What to do in Australia? The list of must-see things is long! Here is our list of the most beautiful places to see when visiting Australia!
1. The Great Barrier Reef
Australia’s iconic site, the Great Barrier Reef is also one of the most famous attractions in the world. Stretching over 2,600 kilometers from Cape York to Bundaberg, it is the largest coral reef in the world. Many marine species as well as billions of polyp corals live there, spread over 900 islands and 2,900 reefs, making it a unique site, listed on the UNESCO World Heritage List since 1981.

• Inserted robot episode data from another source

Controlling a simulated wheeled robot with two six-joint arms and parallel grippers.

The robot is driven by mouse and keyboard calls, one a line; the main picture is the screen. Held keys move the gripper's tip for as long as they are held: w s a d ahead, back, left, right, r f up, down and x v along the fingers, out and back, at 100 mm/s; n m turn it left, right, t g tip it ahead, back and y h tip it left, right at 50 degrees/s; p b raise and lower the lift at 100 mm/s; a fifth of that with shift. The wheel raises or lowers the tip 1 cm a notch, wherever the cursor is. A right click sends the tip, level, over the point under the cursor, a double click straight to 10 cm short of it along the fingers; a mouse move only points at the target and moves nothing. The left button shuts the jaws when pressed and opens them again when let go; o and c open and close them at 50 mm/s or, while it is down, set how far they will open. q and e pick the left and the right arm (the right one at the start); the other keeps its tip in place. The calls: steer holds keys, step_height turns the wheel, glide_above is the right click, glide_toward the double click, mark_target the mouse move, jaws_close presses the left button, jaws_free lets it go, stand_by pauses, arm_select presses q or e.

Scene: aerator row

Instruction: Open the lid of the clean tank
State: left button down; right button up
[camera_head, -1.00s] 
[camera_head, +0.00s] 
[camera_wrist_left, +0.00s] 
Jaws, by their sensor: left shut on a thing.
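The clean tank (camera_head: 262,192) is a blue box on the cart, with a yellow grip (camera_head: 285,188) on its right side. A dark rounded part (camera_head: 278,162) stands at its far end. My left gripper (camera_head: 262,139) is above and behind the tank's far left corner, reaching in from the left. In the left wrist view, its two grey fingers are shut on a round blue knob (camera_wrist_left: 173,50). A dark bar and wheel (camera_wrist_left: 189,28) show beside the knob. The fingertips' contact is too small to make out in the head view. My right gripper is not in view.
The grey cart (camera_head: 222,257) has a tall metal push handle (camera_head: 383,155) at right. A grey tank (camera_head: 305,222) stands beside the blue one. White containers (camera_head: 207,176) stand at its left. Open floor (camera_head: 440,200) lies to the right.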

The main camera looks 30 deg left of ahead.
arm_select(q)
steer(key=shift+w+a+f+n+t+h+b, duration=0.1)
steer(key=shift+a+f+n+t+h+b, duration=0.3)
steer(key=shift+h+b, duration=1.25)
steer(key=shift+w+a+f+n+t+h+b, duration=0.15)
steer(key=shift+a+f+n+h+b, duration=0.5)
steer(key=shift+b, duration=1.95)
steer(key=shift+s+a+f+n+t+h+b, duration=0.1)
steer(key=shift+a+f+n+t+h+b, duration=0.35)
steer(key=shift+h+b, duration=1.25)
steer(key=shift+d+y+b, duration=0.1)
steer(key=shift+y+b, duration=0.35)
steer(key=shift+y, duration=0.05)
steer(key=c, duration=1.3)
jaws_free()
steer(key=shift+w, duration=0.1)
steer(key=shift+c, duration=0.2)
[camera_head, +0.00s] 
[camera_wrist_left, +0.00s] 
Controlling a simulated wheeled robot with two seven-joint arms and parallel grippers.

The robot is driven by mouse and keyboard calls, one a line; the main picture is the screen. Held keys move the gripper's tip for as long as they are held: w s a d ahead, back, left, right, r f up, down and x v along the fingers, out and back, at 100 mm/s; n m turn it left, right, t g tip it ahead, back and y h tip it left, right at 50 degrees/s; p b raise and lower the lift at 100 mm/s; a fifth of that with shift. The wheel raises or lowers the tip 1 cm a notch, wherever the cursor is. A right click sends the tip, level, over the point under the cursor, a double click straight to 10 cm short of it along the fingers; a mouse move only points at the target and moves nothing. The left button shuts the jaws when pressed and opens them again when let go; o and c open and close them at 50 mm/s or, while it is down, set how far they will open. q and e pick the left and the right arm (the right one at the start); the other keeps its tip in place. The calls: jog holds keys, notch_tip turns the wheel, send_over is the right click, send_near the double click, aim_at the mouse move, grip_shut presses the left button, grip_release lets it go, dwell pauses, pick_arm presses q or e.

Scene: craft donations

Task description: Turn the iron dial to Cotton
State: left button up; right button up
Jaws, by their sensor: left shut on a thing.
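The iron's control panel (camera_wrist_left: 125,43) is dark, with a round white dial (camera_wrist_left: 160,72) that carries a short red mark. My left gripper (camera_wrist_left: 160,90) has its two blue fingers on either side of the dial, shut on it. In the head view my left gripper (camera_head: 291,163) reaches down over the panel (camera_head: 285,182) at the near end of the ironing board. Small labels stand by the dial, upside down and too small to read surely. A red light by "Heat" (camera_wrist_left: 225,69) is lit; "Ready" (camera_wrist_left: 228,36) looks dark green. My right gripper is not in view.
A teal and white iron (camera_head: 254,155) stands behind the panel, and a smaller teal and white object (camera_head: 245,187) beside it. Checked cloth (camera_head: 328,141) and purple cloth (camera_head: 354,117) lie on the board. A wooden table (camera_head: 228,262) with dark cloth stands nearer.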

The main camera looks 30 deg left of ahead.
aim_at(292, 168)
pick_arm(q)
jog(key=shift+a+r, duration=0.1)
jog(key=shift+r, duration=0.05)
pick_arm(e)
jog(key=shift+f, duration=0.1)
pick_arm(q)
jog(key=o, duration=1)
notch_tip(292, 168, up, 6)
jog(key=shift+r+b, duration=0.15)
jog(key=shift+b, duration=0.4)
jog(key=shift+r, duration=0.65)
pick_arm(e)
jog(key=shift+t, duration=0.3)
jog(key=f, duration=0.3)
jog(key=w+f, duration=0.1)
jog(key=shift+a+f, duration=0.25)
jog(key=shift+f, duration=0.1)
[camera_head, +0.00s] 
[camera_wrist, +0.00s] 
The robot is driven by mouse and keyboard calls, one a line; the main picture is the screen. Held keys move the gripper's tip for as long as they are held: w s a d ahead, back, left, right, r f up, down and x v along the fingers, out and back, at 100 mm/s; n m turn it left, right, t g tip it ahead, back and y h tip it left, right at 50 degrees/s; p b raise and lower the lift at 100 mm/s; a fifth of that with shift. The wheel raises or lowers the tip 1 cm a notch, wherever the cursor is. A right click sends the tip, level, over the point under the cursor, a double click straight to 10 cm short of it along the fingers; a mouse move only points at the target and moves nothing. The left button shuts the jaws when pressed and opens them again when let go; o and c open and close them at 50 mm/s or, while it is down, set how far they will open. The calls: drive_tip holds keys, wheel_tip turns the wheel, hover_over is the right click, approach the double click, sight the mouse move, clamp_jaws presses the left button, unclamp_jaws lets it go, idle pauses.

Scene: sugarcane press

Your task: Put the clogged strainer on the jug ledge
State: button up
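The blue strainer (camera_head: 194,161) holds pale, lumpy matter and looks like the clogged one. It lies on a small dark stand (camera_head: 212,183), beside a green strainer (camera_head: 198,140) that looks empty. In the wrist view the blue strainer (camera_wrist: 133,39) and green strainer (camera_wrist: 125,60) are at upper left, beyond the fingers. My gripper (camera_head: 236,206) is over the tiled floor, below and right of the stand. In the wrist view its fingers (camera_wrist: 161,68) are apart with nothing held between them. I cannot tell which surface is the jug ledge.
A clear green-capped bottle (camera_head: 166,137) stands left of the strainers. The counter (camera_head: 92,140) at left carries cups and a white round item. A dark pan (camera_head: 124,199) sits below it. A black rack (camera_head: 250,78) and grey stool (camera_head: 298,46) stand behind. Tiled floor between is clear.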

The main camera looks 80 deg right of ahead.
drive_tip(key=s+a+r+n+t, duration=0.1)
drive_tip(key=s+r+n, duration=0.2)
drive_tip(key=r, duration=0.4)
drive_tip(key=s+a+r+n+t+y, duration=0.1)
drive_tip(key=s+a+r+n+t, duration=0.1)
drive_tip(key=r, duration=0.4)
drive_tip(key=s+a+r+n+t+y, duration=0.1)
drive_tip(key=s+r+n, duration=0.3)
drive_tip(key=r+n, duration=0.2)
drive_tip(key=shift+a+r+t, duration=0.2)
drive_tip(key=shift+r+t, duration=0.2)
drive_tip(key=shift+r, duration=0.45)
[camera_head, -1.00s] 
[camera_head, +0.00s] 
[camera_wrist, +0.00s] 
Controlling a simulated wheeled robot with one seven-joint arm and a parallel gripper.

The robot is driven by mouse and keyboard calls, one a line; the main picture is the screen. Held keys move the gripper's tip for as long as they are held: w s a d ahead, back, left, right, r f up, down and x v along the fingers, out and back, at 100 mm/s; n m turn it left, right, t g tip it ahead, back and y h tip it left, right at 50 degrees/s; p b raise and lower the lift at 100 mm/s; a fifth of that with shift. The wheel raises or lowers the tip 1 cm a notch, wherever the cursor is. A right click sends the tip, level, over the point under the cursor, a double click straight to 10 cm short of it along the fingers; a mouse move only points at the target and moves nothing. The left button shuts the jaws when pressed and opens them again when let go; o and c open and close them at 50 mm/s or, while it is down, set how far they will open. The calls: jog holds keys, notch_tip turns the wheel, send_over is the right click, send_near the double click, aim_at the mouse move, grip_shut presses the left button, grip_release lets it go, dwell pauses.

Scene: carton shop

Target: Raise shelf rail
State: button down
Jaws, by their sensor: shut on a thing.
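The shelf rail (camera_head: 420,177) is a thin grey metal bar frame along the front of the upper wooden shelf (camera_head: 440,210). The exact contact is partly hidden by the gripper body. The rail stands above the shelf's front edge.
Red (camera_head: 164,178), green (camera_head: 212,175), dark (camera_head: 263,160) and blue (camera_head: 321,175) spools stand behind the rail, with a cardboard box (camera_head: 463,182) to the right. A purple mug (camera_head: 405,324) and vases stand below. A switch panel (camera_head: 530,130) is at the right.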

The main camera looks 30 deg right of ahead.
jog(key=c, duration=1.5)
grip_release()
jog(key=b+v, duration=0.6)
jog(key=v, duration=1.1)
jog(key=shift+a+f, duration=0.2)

Due to its warm and clear waters, its biodiversity and its proximity to the coast, it is a marine paradise for divers and bathers and one of the underwater wonders that must continue to be protected!
2. The Whitsundays
Archipelago located right in the Great Barrier Reef off the coast of Queensland, here is another essential activity to do when visiting Australia: hundreds of thousands of tourists go there each year but the Whitsundays Islands which form the archipelago are sufficiently numerous (there are 74) to be peaceful there.
And the landscapes are sumptuous, unique in the world: beaches and strips of white sand, warm, crystalline, emerald and turquoise waters warmed by a tropical sun… Something to inspire everyone! Airlie Beach is one of the most beautiful beaches in Australia and it is the best known starting point for touring the Whitsundays archipelago.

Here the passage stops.